Direction 16: Scaling Walls – Aubrey Blanche
Aubrey Blanche is the Global Head of Diversity & Inclusion at Atlassian, the Australian startup that became a global giant. Her talk at our end-of-one-year, start-of-the-next Direction conference in 2016 turned out to be notable for several reasons.
Firstly, the full title of this presentation, Scaling Walls: The Barriers to Female Representation and How Atlassian is Eliminating Them, tells you that it fits perfectly the discussions prompted by the recent International Women’s Day about women in tech. In fact, much the same discussions happen every year, which makes you wonder if anyone’s making any progress. This talk tells you that Atlassian is, by employing some devilishly ordinary common sense.
Second, this talk would have had the highest rating of Direction attendees being heard to say afterwards, “We can do this. Why aren’t we doing this? Let’s do this”. And thirdly, it’s notable that Aubrey broached this complicated topic without the aid of any slides or other visual aids – yet it was utterly compelling.
Here’s how Wrap summarised her talk.
Scaling Walls: The Barriers to Female Representation and How Atlassian is Eliminating Them
Aubrey Blanche, Global Head of Diversity & Inclusion, Atlassian
Aubrey’s job is to help Atlassian more effectively attract, recruit, retain, and develop people from traditionally under-represented groups.
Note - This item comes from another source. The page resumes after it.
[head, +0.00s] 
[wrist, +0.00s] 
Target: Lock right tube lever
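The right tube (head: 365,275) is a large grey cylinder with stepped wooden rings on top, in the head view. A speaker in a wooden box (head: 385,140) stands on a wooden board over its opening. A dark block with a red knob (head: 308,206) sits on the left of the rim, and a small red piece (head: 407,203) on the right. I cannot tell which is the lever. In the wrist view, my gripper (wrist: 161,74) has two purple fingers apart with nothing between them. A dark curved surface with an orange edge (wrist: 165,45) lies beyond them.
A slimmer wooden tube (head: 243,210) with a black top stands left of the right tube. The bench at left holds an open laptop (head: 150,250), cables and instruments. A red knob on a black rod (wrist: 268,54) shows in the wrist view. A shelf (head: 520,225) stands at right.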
People in the tech industry believe tech is a meritocracy. That is not true. The Paradox of Meritocracy indicates that the more we believe in a meritocracy, the less it actually applies.
A Newsweek cover last year showed the titans of Silicon Valley, and every single one of them was a white man.
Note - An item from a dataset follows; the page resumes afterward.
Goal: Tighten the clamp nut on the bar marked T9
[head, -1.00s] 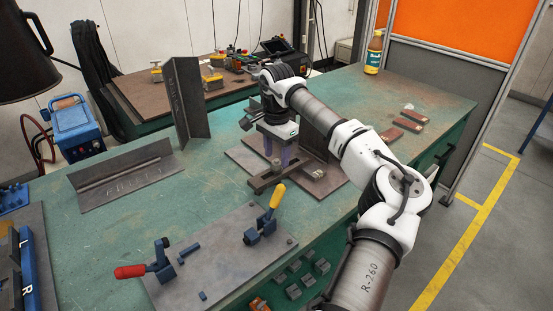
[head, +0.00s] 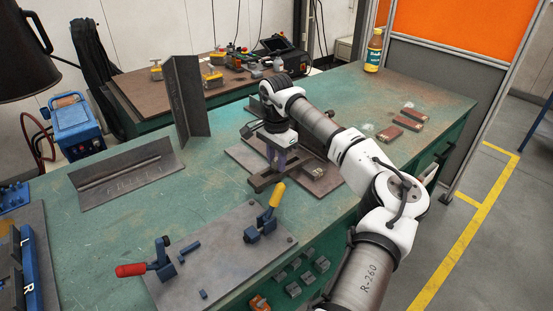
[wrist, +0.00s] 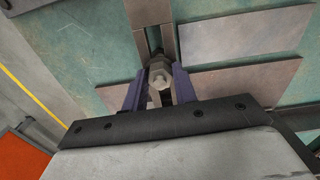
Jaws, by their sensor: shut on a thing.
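In the wrist view a metal hex nut (wrist: 160,84) sits between the two purple fingers of my gripper (wrist: 160,88), which is shut on it. The nut stands on a dark steel clamp bar (wrist: 149,14) that runs away from it. In the head view my gripper (head: 276,163) points down at the bar (head: 264,183) on the green bench. The nut is hidden there by the fingers. I cannot read a T9 mark on the bar in either view.
Steel plates (head: 245,152) lie under and beside the bar. Angle pieces (head: 125,180) stand left. Small bars (head: 389,134) and a bottle (head: 374,50) are at the right.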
The increase in perspective brought about by diversity in hiring brings direct benefits in efficiency, work quality and higher achievements for all involved.
When Aubrey started at Atlassian, there was a supportive attitude to diversity but nothing had been built to support it, which at least meant a clean slate.
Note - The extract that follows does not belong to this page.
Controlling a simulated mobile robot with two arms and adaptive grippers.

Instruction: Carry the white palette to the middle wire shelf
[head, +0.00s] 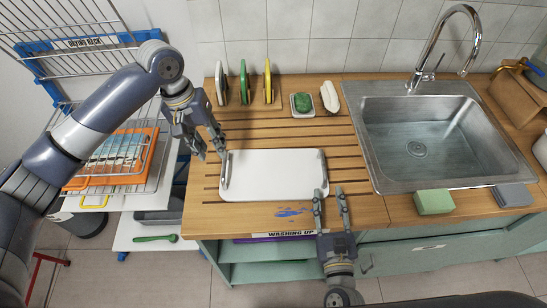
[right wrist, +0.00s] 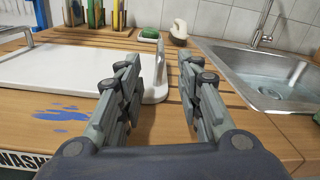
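The white palette (head: 273,174) lies flat on the slatted wooden counter, with an upright handle at each short end. It also shows in the right wrist view (right wrist: 70,68), with its right handle just beyond my fingers. My left gripper (head: 209,150) is above the counter at the palette's left end, fingers apart and empty, close to the left handle. My right gripper (head: 331,193) is open and empty at the palette's front right corner, near the right handle. A wire shelf (head: 85,62) of the drying rack stands at the left; my left arm hides part of the rack.
A lower rack level holds an orange board with a picture (head: 115,150). The sink (head: 420,140) is right of the palette. A green block (head: 434,202) sits at the front right.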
The process for recruiting a group of Sydney graduates offered a place to start – except that they had not one single application from women.
One of the reasons was clearly a confidence gap. When women and men are equally qualified, women are less likely to rate themselves highly.
Atlassian went to universities, tech meetups, hosted breakfasts to find out what would make women want to apply to work at Atlassian. Active encouragement to overcome the confidence gap was clearly important.
Atlassian also overhauled their public image as a recruiter, changing their messaging to reflect what would appeal to anyone serious about working in tech: less on perks like beer and pizza, more about being a collaborative and flexible work environment that valued all employees equally.
Positive steps also included emphasising skills over experience, ensuring imagery was diverse, and changing job ads to be more realistic and less about rock stars, gurus and ninjas.
“We don’t want rock stars. Rock stars come in at 11 and suck at building software.”
Why don’t we see women in technology in the same proportions that we see them in the general population?
When PCs started being marketed in the mid 1980s, it was men and boys that were targeted, giving them a decade long head start over women and girls – despite some of the original computer scientists being women. We’re still dealing with this.
We need to change the way we advertise the tech industry and the way that we brand, so that we paint a broad inclusive picture of who tech is, what tech is, and who it can be.
Unconscious bias causes us to evaluate the skills of women in technical roles less, compared to their male counterparts.
10 years into their career in technology, 56% of women opt out. The comparable statistic for men is 17%. When asked, women said they didn’t feel they could thrive in predominant culture.
Atlassian rejected ideas of a culture fit as being wracked with various biases, but structured behavioural interviewing for a values fit identified people who would prosper at the company.
Atlassian’s methods are working. In two years, the proportion of women on staff has left from under 12% to over 45% and is moving toward equal gender parity.
The huge, and often ignored, benefit to building a workforce that is diverse and inclusive is that you start attracting all kinds of employees who want to work with you.
What this comes down to is that a tech company recruiting needs to be aware of, practise and hone organisational design.
“This stuff is really hard to talk about, but the more we talk about it, the more we can make progress.”
Sketchnotes by @the_patima.
The culture in tech is not geared to be female-friendly – but culture is malleable and can be changed.
The idea that addressing issues of diversity and inclusion is expensive is false. It’s about being smart.
Interviewing is hard, and we’re not very good at using interviews to determine whether people are good at something.
If your company remains committed to recruiting according to a culture fit, ask what that really means.
“Men were a third more likely than women to get an interview for a coding position. And we submitted the same code for both.”